Nivashi is the submitter’s legal middle name. As Nivashi is a given name by type, it may be used as the submitter’s registered given name.

Rose Sorin. Name.

Nice French name for c. 1300!

Sabat Ocharra. Name.

Uluric Josepsone. Name.

EAST returns

Alianora la Tesserande. Device change. Purpure, on a pile inverted Or, a peacock feather purpure.

From the May 2015 LoAR, “The SCA has a long-standing precedent that says that piles inverted and per chevron are not entirely interchangeable, but each must be considered for conflict against the other, granting no difference between the two. (Return of badge, Canton of Dragonsfire Tor).”

This device must therefore be returned for conflict with the badge of Emelyn Pacok, (Fieldless) A peacock’s plume palewise purpure. Considering this submission as a feather on a per chevron inverted field, there is one DC for the field, but none for placement.

The submitter is advised to draw the pile inverted in such a way that better fills the shield. While the February 2008 precedent on the length of piles allows for as little as 75% of the overall height of the shield based on a single theoretical example from Legh, it does not explicitly apply to piles inverted; we decline to extend the allowance here, and encourage the submitter to use at least 85% of the length, and 33% of the width, of the shield in future depictions.

Ana Ximenez de Hume. Badge. (Fieldless) On a flame gules a dandelion in seed slipped and leaved argent.

This badge is returned for redraw, for violating SENA A2C2 which states “Elements must be drawn to be identifiable.” Commenters were unanimous in their inability to recognize the tertiary charge as a dandelion in seed. Absent period documentation of a dandelion in seed, the submitter is encouraged to draw individual seeds and tufts, relatively few in number, to assist in recognition of the charge. We decline at this time to comment on whether dandelions in seed are registerable if depicted recognizably.

Andreiko Eferiev. Device. Gules, a cloud sable within a bordure Or.

This device is returned for violation of SENA A.3.B.4.a, which states “Charges must have good contrast with the background on which they are placed.” The submitter attempted to document an Individually Attested Pattern for late-period English heraldry. While sable charges on gules fields were sufficiently documented, and evidence of both bordures and clouds in English heraldry were established, the pattern of a low-contrast complex primary charge and a high-contrast secondary charge was not sufficiently documented by the submitter (who provided only two examples), and subsequent examples were not found in commentary.

Removal of the bordure would bring the submission into alignment with the documented patterns, but would create a conflict with the badge of Mell MacAlpin (Fieldless) A cloud sable.. Given how recently the badge was registered, we encourage the submitter to reach out to the heralds of Calontir to seek permission to conflict from Mell MacAlpin.

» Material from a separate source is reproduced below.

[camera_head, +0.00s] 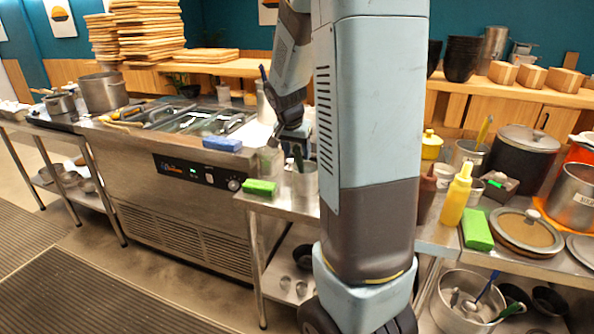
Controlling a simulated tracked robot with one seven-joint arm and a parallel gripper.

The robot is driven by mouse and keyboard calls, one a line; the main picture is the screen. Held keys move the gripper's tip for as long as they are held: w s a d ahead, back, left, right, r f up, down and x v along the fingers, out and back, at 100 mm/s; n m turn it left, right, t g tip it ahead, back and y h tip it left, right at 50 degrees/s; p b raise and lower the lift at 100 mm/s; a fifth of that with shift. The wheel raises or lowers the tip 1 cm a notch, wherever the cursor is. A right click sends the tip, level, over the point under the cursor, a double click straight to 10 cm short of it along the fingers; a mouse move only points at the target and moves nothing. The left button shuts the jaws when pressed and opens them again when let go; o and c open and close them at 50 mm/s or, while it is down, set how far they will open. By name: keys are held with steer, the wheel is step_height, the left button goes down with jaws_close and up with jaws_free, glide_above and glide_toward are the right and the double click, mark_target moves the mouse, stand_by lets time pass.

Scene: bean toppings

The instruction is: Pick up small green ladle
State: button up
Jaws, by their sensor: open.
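My gripper (285,137) hangs beside my column, over the small steel table. It is open, but its fingertips are small and partly lost against the background. Just below it stands a metal container (306,186) with a dark, greenish handle (298,158) sticking up. I cannot tell whether that is the small green ladle, as its lower end is hidden. Nothing is visibly held.
A green sponge (259,187) lies on the small table's front edge, and a blue sponge (222,144) on the steel counter (135,140) to the left. My column hides the middle. A yellow bottle (456,196) and lidded pots crowd the right table.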

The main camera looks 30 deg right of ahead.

Isaac Klingensmith of Æthelmearc. Device. Argent, a raven rising sable maintaining with its beak an annulet gules.

This device is returned for conflict with the badge of Stephen Grimfalcon, Argent, a falcon striking sable within a bordure gules. There is only one DC for change to the type of secondary (annulet vs. bordure). There is no DC for the nearly identical postures of the birds.

EAST pends

Giana di Nicholò da Firenze. Device change. Argent, a bend sinister vert, overall a wyvern erect sable.

Commentary on this submission centered around the potential conflict with Charles the Traveler raised in the LoI: Argent, a bend sinister vert, overall a drakkar sable its sail paly gules and argent. There is most certainly one DC for the change in type of overall charge, but there are conflicting precedents over whether the tincture of a ship’s sail constitutes half the charge, which is necessary for the second DC to clear the conflict.

Current precedents state the following:

1. There is no DC for type of ship (lymphad, drakkar, rowboat, etc.). This is based on period practice, which changed the type of ship depicted on a given set of arms depending on when it was being painted.

2. There is no DC for sails furled vs. unfurled. This is largely based on the previous precedent; if lymphads have sails furled by default, drakkars have sails unfurled by default, and rowboats have no sails at all, there is no way to compare the status of the sails in any sort of meaningful way.

3. There is no DC for the tincture of an unfurled sail as half the charge. Also largely based on the first two precedents, if the sail is not consistently half the charge of a boat (or indeed depicted at all) there is no way to provide consistent difference for its tincture.

We seek further commentary on whether unfurled sails should be considered half of a heraldic charge when considering whether there should be a distinct change for tincture between charges.

This was item 20 on the East letter of November 30, 2016.

Úlfr Járnhauss. Name.

Submitted as Úlflundr Járnhauss, the given name was a hypothetical constructed name based on the Old Norse elements Úlf- and -lundr. PN1B2b of SENA permits name phrases to be constructed from attested period elements. However,”[w]e generally require at least three examples to consider something a pattern, as sometimes a single name phrase can create the appearance of a pattern that does not actually exist.” PN1B2b. Only a single example of –lundr as a second element could be found. Thus, this construction is not registerable.

After the Pelican decision meeting and the close of commentary, the submitter gave permission to change the given name to Úlfr, a male name found at p. 15 of Geirr Bassi’s The Old Norse Name. As we did not have adequate time to do so before the release of this Letter, we have pended this name for conflict-checking and commentary on the form Úlfr Járnhauss.

His device is registered under the holding name Christopher of Smoking Rocks.

This was item 33 on the East letter of November 30, 2016.